Given task: Send each entry back exactly as given, pictures excluded.

══ Data in this exercise ══

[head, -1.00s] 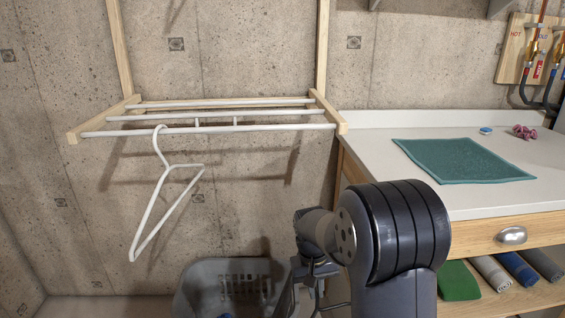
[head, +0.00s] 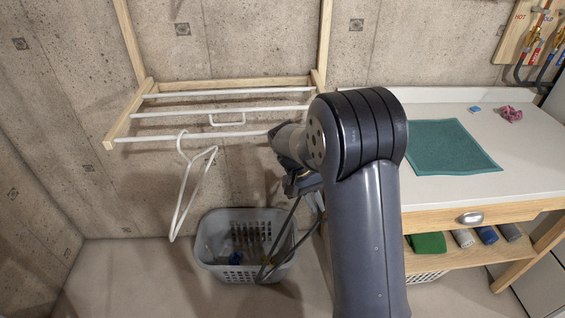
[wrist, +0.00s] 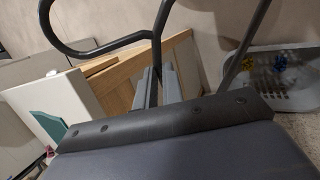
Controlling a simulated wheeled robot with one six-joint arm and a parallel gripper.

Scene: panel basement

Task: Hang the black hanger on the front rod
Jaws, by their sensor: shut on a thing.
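The black hanger (wrist: 100,49) is held in my gripper (wrist: 159,88), whose two fingers are closed on it in the wrist view. In the head view my gripper (head: 291,186) is below the right part of the rack, and the hanger's dark bars (head: 284,232) slope down in front of the basket. The hook's position relative to the rod is hidden behind my arm. The front rod (head: 200,136) is the nearest white rod of the wall rack, and my wrist covers its right end. A white hanger (head: 181,205) hangs on it at the left.
A grey basket (head: 212,264) stands on the floor below the rack. At the right, a white counter (head: 440,195) carries a teal mat (head: 447,147). Rolled cloths lie on the shelf beneath. The front rod is clear between the white hanger and my wrist.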

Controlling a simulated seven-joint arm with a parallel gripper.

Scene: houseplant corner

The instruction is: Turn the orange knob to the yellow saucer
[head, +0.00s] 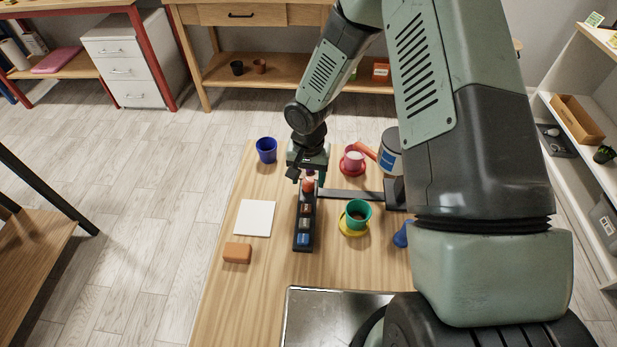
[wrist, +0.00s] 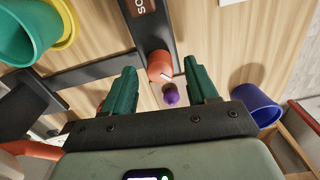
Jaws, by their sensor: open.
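The orange knob (head: 308,186) sits at the far end of a dark strip (head: 303,240). In the wrist view the knob (wrist: 160,66) shows a white mark at its lower right. My gripper (wrist: 163,72) is open, its green fingers on either side of the knob and apart from it; how far above it they are, I cannot tell. In the head view my gripper (head: 308,174) points down over that end of the strip. The yellow saucer (head: 345,231) lies right of the strip under a green pot (head: 364,206); it also shows upper left in the wrist view (wrist: 70,22).
A small purple piece (wrist: 170,94) is next to the knob. A red saucer (head: 346,172) with a pink pot, a blue pot (head: 266,150) and a watering can (head: 390,150) stand farther back. A white square (head: 255,218) and an orange block (head: 237,252) lie left.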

═══

Solution for this task:
[head, -1.00s] 
[head, +0.00s] 
[wrist, +0.00s] 
Controlling a simulated wheeled robot with one six-joint arm and a parallel gripper.

Scene: panel basement

Task: Hang the black hanger on the front rod
Jaws, by their sensor: shut on a thing.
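The black hanger (wrist: 100,49) is held in my gripper (wrist: 159,88), whose two fingers are closed on it in the wrist view. In the head view my gripper (head: 291,186) is below the right part of the rack, and the hanger's dark bars (head: 284,232) slope down in front of the basket. The hook's position relative to the rod is hidden behind my arm. The front rod (head: 200,136) is the nearest white rod of the wall rack, and my wrist covers its right end. A white hanger (head: 181,205) hangs on it at the left.
A grey basket (head: 212,264) stands on the floor below the rack. At the right, a white counter (head: 440,195) carries a teal mat (head: 447,147). Rolled cloths lie on the shelf beneath. The front rod is clear between the white hanger and my wrist.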

Controlling a simulated seven-joint arm with a parallel gripper.

Scene: houseplant corner

The instruction is: Turn the orange knob to the yellow saucer
[head, +0.00s] 
[wrist, +0.00s] 
Jaws, by their sensor: open.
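The orange knob (head: 308,186) sits at the far end of a dark strip (head: 303,240). In the wrist view the knob (wrist: 160,66) shows a white mark at its lower right. My gripper (wrist: 163,72) is open, its green fingers on either side of the knob and apart from it; how far above it they are, I cannot tell. In the head view my gripper (head: 308,174) points down over that end of the strip. The yellow saucer (head: 345,231) lies right of the strip under a green pot (head: 364,206); it also shows upper left in the wrist view (wrist: 70,22).
A small purple piece (wrist: 170,94) is next to the knob. A red saucer (head: 346,172) with a pink pot, a blue pot (head: 266,150) and a watering can (head: 390,150) stand farther back. A white square (head: 255,218) and an orange block (head: 237,252) lie left.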

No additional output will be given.